Steampunk boats at the end of the world, Greek goddesses-turned-waifus, and adorable elves lost in translation - there’s a weird mix of stuff in my very first year-end round-up, and the list surprised me too, to be honest. 2020 has been a weird year, to say the least - but one of the greatest highlights for me is the fact that I get to play games and write about them, which is a huge positive in a year full of negatives.
That said, I’ve played a good chunk of games both big and small this year, and it’s hard to pick just five faves. Still, these are the ones I’m either still playing or won’t mind playing again - plus, they’re not too hard on my arms, which I recently injured from overworking (or overplaying?). So, without further ado, here are the top titles (in no particular order) that definitely brought a welcome ray of sunshine to my year this 2020.
Three of my five picks in this list are all about saying more with less, and The Pathless does exactly that. The goal of the game is to cleanse your world of a primordial evil that has corrupted the Tall Ones by purifying different Obelisks scattered across the land. Once you “defeat” each guardian, you successfully cleanse that area, until you reach the final big baddie and rid your world of his evil plans for good.
Cleansing Obelisks involves solving puzzles and exploring the vast, open world. There are no maps, no complicated crafting, and no other extra clutter - there’s only you and the eagle companion you share a wordless bond with. It’s a very relaxing game that lets you take your time exploring every nook and cranny of the gorgeous environment. There’s something about shooting through targets in mid-air and soaring through great heights that’s a refreshing change of pace from other more demanding games out there.
The bleak atmosphere and general air of hopelessness in Far: Lone Sails comes in stark contrast to the lush and breathtaking backdrop of The Pathless. Despite all the gloom and doom, this is still one of my top picks that scored a full 10/10 when I reviewed it a while back.

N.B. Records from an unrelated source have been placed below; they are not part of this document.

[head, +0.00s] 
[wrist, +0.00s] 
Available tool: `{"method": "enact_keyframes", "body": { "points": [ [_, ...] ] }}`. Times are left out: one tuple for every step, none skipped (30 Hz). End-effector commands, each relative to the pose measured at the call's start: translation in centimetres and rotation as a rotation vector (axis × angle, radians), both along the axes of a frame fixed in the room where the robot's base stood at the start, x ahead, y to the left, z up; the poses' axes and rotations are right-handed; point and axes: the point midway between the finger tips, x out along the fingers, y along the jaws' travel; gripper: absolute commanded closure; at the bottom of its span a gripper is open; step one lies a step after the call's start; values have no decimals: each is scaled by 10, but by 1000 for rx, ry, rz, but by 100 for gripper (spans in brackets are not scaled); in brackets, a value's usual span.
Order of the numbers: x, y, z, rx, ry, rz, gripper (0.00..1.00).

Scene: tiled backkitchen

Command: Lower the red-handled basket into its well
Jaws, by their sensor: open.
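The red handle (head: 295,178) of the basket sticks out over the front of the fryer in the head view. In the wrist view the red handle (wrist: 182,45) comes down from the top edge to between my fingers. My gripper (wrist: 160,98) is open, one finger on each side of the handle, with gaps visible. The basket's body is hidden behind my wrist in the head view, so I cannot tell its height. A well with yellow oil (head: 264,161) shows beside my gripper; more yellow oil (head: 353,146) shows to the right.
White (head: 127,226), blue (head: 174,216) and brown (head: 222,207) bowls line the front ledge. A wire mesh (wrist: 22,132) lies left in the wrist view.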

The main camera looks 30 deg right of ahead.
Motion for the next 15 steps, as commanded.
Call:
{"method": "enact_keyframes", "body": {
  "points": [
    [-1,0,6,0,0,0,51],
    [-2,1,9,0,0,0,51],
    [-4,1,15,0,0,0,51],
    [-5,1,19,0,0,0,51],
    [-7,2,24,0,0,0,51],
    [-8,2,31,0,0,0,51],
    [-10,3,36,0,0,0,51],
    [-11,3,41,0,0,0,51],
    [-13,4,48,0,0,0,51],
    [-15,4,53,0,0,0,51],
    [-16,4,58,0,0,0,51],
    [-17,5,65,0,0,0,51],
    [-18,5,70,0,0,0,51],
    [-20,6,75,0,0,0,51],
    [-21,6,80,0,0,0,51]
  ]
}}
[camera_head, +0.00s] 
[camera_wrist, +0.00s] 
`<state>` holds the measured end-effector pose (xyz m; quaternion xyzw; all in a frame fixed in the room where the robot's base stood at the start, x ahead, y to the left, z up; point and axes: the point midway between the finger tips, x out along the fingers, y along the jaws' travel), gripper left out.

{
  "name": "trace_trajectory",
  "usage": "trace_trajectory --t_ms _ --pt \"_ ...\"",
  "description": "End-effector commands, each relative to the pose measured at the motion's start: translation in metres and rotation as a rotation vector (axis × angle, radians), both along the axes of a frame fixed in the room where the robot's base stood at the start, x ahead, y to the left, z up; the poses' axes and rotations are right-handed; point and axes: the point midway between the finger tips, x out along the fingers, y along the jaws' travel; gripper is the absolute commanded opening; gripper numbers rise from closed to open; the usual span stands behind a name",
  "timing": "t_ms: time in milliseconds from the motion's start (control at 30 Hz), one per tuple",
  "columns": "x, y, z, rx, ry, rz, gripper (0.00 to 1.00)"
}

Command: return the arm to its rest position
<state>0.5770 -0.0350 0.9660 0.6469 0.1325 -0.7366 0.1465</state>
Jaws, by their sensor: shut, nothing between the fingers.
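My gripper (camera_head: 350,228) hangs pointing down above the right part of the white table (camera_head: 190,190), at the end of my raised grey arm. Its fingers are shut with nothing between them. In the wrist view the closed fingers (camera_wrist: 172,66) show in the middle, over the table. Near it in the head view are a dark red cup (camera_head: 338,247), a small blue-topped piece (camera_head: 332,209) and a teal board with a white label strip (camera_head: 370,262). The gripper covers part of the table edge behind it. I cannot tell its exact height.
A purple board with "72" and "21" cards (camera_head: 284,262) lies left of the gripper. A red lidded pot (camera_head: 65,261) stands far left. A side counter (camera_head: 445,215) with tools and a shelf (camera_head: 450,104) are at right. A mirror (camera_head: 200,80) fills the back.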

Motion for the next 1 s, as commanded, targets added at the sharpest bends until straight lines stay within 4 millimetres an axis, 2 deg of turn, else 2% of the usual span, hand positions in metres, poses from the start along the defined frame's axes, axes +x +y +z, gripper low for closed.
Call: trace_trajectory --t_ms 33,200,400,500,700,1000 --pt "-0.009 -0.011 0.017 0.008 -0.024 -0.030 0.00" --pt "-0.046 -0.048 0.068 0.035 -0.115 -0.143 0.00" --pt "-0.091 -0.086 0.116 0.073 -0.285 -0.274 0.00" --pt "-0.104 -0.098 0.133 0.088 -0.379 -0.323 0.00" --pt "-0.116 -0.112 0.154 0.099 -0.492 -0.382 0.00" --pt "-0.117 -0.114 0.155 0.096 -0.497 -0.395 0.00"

It’s just that, despite the lack of any dialogue, you can still feel the deep emotions the game wants you to feel - all by forcing a bond between you and your trusty boat-hybrid-machine.
The atmospheric adventure game busies you with maintaining your vehicle, tending to it when it needs fuel, and repairing it when it gets damaged. You keep it going as you chug along what seems to be a dried seabed at the end of the world, never knowing what’s in store for you the next day. You brave the elements of Mother Nature all by your lonesome without a single soul in sight.

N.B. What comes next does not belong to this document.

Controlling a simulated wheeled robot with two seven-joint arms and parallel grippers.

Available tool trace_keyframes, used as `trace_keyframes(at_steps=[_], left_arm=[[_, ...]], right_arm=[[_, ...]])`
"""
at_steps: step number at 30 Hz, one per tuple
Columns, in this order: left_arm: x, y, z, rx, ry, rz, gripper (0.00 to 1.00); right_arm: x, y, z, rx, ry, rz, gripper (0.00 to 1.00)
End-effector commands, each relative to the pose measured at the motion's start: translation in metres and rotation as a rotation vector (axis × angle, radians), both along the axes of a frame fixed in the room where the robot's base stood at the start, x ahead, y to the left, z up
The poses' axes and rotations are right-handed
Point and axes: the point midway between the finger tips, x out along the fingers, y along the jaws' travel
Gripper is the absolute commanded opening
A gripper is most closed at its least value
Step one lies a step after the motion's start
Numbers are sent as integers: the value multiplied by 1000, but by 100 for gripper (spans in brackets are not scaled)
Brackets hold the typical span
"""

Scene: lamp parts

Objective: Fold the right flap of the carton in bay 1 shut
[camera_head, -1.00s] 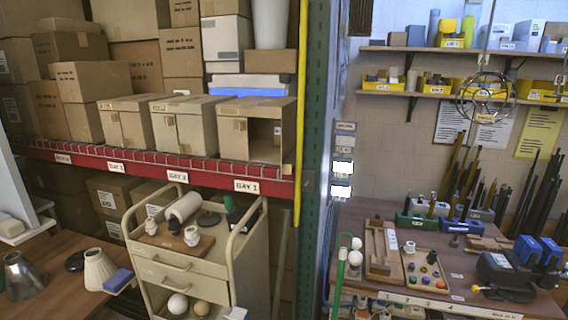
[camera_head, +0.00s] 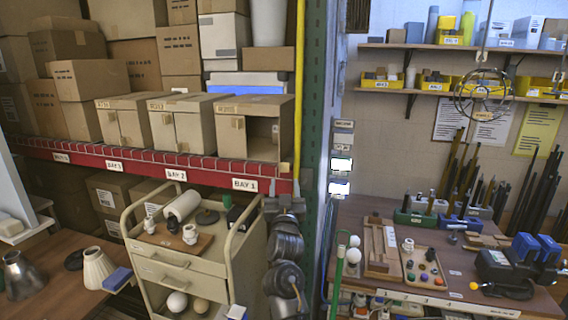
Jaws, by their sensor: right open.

It sounds like it should be a depressing game, but for me, the experience was anything but. The bittersweet ending leaves a lingering question for players too, so really, it’s minimalist gaming at its finest.
Yet another game that uses emotional espionage to get you totally invested, The First Tree puts you in the shoes of a mother fox looking for her cubs inside a man’s dream. You search high and low across the vast wilderness in search of your little ones, but you also discover bits and pieces of the narrator’s past along the way. Scattered throughout the dream forest, you’ll come across forgotten blueprints, old cabins, and mementos from the narrator’s life as he attempts to talk about his strained relationship with his father.

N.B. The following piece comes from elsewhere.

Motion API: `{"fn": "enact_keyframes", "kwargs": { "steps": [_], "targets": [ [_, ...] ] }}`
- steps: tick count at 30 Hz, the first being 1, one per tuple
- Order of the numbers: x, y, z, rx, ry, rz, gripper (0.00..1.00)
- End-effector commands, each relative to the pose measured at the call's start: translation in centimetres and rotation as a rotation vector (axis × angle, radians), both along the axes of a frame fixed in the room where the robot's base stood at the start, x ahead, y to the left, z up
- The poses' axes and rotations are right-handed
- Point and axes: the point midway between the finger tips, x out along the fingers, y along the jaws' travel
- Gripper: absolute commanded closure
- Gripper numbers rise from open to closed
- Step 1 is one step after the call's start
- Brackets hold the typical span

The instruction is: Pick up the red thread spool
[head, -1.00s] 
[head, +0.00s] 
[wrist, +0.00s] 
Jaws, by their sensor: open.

In just two hours, you’ll go through a wide range of emotions just running through the forest and thinking about love, loss, and moving on. If the subject matter of this peaceful, poignant, and existential-crisis-inducing game doesn’t get to you, its tearjerker of a soundtrack certainly will.
Now, on to happier and weirder things! Million Dungeon is a surprise latecomer that knocked a few other contenders off my list. I didn’t really expect to love this game as much as I do - I still play through it today every time I need a quick break from life. This Match-3/RPG/roguelike hybrid may not have translated too well into English, but I absolutely adore it all the same.
In Million Dungeon, you pick a hero and choose from the random “adventures” that pop up. There are three options for each game “Day”, with choices ranging from inns and unit upgrade hubs to helping out citizens in side quests and random monster encounters. Monster battles follow a Match-3 style, with every unit in your grid either executing different attack skills or buffing your other units in the surrounding grid. If you don’t want to go through with the plot in the Easy, Normal, and Hell levels of the Story Mode (there’s a fast forward button for the dialogue), you can play the Endless Mode, which only has monster encounters, inns, and unit upgrades as choices for each game “Day”.
Everything is just so incredibly cute, so even if you’re not quite sure what’s happening at times, it’s still a blast to play.
Of course, with Genshin Impact making such a huge, well, impact this year, there’s really no denying the appeal of waifus the world over. For me, though, the waifu game that got me hooked is Sword Master Story - and I think it’s mainly because it’s an idle game that doesn’t demand too much from you, especially when you’re busy adulting.
Sword Master Story lets you auto-fight through hordes and hordes of enemies practically forever provided you still have Stamina. It’s your typical gacha game where you roll/pull/summon characters to fight in your party, and each character has specific skills you can level up or strategize with. There are melee warriors, ranged archers, and mage spellcasters, and most of them are full-fledged waifus. You can also fight in dungeons for specific rewards, join a guild, participate in endless towers, and so on - it’s really enjoyable for me, especially since I don’t have to take it too seriously.